We know it's a Lifetime movie, but it's not okay to be cool with putting out a messy story of a black R&B singer who had a cultural impact, whether people think she's overrated or not. As for the ratings, there's a weird logic behind hate-watching a show that I think makes sense. I'd argue that even without the lure of Twitter-bashing, if this was 10 years ago, people would tune in either way.
Captain Obvious point No. 2: This movie would've benefited immensely from better casting. In 2009's Notorious—another biopic that similar to TLC's had real-life consulting—rapper Gravy's portrayal as Biggie and Naturi Naughton as Lil Kim surprised us all in a good way. In this case, it's hard to make up for a lead actress who's just a poor fit overall.
Alexandra Shipp, aka Aaliyah lite lite lite, lacked the ease and quiet confidence needed to pull off the role of Aaliyah. The casting director, Tracy "Twinkie" Bird, maybe knew this, but I'm guessing that after Zendaya Coleman dropped out, time constraints forced the producers into Plan C. Shipp said she only had 10 days to prepare whereas the rest of the cast had months. That's my main issue with rushed productions. Take your time finding the right actors.
Meanwhile, in his portrayal of R. Kelly, Clé Bennett looked like five different people throughout the movie, including Joe and Aaron Hall. Timbaland was somehow thin and fine, and Damon Dash was like 7-feet tall. Casting a biopic is usually a crapshoot because you can't expect exact replicas. But did they use Flex's Michael Jackson role as a vision board?

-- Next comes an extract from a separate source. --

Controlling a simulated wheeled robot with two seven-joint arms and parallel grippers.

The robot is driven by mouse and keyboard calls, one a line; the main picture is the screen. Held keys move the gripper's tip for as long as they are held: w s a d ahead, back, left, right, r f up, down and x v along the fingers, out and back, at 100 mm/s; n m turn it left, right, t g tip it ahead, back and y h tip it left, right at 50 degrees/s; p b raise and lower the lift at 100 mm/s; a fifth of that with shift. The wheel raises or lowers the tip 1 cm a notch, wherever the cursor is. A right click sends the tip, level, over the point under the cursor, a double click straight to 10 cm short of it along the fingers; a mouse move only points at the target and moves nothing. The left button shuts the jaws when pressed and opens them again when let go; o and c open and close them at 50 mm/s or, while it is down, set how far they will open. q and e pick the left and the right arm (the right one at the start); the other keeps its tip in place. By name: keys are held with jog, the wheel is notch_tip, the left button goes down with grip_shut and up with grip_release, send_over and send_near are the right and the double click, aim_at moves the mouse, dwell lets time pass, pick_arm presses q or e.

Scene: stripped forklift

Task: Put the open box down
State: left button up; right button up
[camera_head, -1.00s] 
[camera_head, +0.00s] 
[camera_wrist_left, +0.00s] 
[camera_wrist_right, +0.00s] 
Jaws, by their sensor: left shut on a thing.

Bird previously casted Notorious and Fruitvale Station, so I won't hold this against her. She retweeted this:
This was really the origin of the mess. A good movie starts with a solid script and this just wasn't. Executive producers Howard Braunstein and Debra Martin Chase defended the R. Kelly part of the storyline, telling The Washington Post: "The evidence is there that they were married. We tried to keep it very tasteful and respectful in our portrayal."
It came across like a pedophile rom-com. The R. Kelly portion deserved a lighter touch. They may have felt pressured to not gloss over that part of Aaliyah's life, but making it such a huge chunk of the plot was a misstep. Subtlety.
The producers couldn't legally use most of Aaliyah's music or recreate performances, so all we heard were Shipp's renditions of "At Your Best," "Journey to the Past" and "The One I Gave My Heart To," plus a couple cover songs. As much as Aaliyah's real vocals would've helped, there may have been a way around that. The Five Heartbeats, which was "loosely based" on the careers of acts like the Temptations and the Four Tops, made it work without the real Motown music. Instead, they hired the R&B group After 7 to sing.
More recently, Beyond the Lights had producer-songwriter The-Dream create original songs for their score. We all know Aaliyah wasn't hitting high notes like crazy, but Shipp could barely carry a tune. Vocals from a new, more capable artist would've helped in this case. And if there's no Aaliyah music, then what about choreography scenes, a la my secret obsessions Stomp the Yard and Step Up? Aaliyah's dancing was integral to her popularity, so seeing her practice to other '90s R&B songs could've worked and made up for some things.
Of course, I can tell you what could've been done, but I wasn't there. Unfortunately, it all comes down to a lack of involvement from those close with Aaliyah. In the case of the TLC movie, having T-Boz and Chilli involved in the process helped its authenticity and likely made the writing process easier. It boils down to being respectful of a person's life and story, especially when you're telling it to a mass audience. At the least, start by pronouncing the woman's name correctly.